Stated problem
In the records below, find the line that contains "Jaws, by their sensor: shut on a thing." and the line that contains "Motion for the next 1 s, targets". Set down exactly those lines and every line between them, and nothing more.

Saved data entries
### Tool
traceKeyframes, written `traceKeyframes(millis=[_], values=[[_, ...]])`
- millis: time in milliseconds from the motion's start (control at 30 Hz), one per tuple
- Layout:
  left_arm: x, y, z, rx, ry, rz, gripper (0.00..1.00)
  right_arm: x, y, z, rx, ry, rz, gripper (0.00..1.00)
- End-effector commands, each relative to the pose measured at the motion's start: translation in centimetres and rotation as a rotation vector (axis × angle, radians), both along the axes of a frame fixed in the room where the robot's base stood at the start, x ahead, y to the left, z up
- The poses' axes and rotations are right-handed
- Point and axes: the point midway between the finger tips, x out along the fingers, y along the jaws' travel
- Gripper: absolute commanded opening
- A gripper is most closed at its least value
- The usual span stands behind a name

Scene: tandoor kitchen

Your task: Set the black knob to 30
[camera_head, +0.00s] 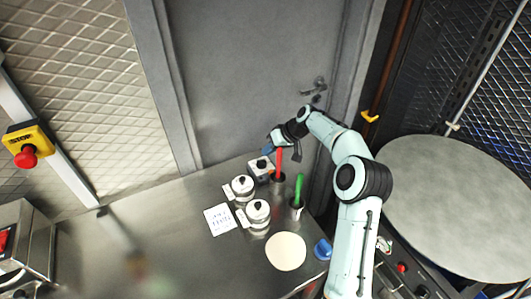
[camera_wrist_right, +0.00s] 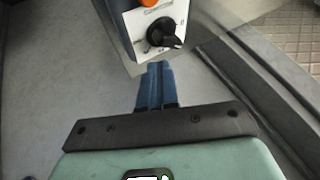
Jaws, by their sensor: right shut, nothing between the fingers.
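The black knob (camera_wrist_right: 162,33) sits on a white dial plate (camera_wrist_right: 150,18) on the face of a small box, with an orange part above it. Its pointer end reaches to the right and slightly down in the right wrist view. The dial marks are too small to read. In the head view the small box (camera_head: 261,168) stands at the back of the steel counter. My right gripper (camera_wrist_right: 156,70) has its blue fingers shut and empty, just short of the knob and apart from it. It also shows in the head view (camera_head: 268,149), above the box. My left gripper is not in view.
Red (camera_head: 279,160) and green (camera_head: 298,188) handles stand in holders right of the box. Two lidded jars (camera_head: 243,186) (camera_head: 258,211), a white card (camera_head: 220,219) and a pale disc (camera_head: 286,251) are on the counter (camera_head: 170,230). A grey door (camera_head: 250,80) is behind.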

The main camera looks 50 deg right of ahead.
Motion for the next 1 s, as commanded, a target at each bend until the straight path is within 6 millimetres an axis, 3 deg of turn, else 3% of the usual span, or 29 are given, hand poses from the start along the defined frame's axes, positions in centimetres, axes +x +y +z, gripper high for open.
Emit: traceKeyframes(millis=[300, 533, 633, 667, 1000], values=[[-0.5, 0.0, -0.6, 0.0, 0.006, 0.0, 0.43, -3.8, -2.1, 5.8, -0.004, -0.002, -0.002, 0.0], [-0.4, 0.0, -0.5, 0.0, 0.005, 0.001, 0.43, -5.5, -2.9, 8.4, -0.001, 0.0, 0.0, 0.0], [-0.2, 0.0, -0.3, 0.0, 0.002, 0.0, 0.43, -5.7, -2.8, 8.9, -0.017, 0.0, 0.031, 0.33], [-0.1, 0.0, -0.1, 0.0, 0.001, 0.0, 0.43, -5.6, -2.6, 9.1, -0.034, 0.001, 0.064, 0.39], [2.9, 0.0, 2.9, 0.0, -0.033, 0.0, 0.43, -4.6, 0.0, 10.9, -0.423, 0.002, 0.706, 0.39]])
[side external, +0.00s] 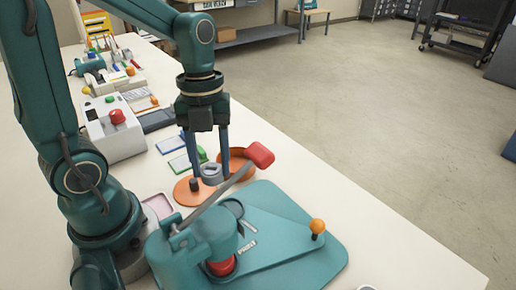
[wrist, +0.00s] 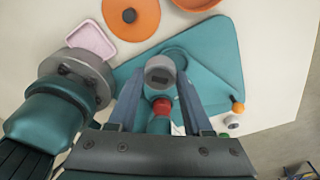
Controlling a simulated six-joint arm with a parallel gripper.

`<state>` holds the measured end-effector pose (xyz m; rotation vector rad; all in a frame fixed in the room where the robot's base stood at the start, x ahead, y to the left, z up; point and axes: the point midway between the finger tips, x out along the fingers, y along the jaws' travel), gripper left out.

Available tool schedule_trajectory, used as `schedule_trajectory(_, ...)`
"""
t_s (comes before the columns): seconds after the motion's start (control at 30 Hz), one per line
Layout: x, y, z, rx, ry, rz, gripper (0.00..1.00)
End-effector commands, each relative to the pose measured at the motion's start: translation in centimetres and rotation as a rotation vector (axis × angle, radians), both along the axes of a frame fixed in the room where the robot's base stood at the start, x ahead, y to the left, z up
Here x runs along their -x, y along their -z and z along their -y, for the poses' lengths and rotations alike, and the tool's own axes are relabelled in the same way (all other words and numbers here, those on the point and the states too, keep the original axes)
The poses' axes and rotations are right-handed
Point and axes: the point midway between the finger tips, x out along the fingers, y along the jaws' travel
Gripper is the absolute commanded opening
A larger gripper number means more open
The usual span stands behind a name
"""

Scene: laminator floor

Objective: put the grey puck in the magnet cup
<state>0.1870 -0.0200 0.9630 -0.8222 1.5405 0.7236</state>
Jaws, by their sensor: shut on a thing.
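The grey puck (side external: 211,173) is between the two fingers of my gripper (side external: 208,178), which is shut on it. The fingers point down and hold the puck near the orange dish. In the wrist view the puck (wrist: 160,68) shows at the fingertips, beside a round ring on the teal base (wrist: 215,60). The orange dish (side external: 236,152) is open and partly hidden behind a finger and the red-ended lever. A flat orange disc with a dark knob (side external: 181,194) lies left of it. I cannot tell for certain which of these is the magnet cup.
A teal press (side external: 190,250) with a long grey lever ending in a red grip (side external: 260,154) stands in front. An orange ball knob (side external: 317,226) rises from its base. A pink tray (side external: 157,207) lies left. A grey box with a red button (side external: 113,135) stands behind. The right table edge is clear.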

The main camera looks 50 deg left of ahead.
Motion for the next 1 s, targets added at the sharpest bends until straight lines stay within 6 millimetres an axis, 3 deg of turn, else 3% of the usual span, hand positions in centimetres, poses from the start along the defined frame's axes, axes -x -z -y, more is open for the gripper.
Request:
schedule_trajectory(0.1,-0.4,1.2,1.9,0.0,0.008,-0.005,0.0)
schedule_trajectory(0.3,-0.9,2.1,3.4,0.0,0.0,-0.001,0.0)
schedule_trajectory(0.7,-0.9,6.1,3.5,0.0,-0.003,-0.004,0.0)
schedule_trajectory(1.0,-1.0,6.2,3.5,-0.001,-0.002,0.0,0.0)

---

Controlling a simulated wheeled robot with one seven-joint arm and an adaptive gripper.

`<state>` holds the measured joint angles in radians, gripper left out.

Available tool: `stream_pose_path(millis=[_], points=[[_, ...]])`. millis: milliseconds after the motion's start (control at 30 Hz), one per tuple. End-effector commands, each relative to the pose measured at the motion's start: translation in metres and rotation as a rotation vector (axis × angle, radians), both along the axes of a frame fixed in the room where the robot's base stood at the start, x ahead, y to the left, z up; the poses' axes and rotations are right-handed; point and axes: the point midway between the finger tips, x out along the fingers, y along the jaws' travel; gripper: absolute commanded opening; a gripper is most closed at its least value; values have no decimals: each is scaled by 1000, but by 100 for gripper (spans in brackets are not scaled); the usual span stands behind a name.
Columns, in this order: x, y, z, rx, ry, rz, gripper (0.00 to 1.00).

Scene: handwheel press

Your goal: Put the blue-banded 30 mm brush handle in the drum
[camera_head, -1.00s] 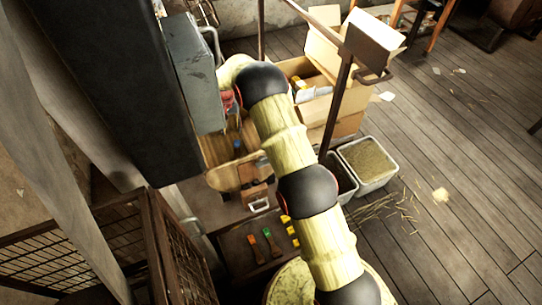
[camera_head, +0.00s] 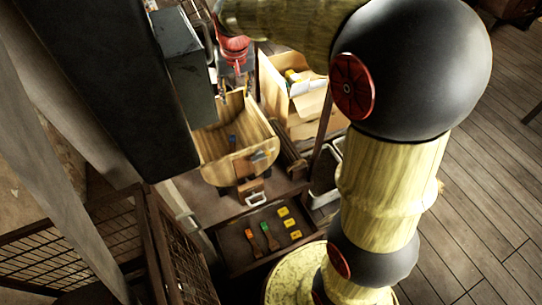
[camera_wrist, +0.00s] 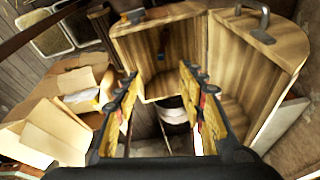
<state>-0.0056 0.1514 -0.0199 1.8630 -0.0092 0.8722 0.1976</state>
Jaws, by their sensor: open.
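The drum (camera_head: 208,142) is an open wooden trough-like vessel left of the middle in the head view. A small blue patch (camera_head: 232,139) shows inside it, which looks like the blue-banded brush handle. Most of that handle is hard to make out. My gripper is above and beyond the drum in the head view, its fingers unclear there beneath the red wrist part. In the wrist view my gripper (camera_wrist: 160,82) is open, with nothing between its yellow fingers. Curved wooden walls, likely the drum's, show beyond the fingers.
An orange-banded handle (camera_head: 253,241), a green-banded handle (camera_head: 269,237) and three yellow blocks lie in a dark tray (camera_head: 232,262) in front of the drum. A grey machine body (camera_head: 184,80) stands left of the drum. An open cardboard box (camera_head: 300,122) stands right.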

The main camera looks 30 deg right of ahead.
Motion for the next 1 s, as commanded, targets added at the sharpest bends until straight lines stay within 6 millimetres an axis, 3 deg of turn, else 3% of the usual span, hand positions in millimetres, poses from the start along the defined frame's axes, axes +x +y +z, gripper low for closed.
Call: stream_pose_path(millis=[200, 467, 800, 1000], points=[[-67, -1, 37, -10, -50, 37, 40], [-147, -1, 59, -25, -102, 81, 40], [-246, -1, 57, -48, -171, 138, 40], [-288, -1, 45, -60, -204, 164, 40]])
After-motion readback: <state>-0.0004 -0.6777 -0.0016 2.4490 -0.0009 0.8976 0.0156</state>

...

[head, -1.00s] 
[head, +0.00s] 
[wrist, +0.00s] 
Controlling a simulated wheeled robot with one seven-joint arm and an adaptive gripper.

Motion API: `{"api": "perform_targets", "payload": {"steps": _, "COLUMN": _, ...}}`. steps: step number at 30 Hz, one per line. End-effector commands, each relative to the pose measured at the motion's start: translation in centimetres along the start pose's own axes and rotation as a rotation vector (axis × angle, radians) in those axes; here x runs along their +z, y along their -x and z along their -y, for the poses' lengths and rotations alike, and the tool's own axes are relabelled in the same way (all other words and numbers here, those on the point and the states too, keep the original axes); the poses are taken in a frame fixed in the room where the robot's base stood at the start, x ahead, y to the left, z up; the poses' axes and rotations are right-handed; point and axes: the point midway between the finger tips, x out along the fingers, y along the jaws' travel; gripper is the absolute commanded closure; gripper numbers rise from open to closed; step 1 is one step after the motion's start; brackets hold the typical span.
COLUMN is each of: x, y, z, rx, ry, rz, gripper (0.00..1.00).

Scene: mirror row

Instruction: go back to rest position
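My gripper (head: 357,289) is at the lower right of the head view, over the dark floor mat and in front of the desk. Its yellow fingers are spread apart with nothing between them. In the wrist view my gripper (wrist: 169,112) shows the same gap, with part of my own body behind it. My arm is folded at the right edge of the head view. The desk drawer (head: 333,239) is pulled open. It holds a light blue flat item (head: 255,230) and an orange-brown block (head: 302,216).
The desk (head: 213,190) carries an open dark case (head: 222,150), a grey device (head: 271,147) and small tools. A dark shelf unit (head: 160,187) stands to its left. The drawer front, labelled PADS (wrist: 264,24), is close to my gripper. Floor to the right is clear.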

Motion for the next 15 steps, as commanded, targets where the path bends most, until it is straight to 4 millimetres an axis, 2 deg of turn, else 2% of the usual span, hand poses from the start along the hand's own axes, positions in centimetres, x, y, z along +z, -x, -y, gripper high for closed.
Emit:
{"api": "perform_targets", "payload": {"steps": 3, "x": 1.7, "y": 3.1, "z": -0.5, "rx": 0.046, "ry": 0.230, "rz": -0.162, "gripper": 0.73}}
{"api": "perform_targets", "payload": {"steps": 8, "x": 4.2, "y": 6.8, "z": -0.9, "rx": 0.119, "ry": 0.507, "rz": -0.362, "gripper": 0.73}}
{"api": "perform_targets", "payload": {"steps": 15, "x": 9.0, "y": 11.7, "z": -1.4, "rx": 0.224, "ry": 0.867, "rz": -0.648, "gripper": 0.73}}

Answer to this exercise
Jaws, by their sensor: shut on a thing.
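The grey puck (side external: 211,173) is between the two fingers of my gripper (side external: 208,178), which is shut on it. The fingers point down and hold the puck near the orange dish. In the wrist view the puck (wrist: 160,68) shows at the fingertips, beside a round ring on the teal base (wrist: 215,60). The orange dish (side external: 236,152) is open and partly hidden behind a finger and the red-ended lever. A flat orange disc with a dark knob (side external: 181,194) lies left of it. I cannot tell for certain which of these is the magnet cup.
A teal press (side external: 190,250) with a long grey lever ending in a red grip (side external: 260,154) stands in front. An orange ball knob (side external: 317,226) rises from its base. A pink tray (side external: 157,207) lies left. A grey box with a red button (side external: 113,135) stands behind. The right table edge is clear.

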The main camera looks 50 deg left of ahead.
Motion for the next 1 s, targets added at the sharpest bends until straight lines stay within 6 millimetres an axis, 3 deg of turn, else 3% of the usual span, hand positions in centimetres, poses from the start along the defined frame's axes, axes -x -z -y, more is open for the gripper.

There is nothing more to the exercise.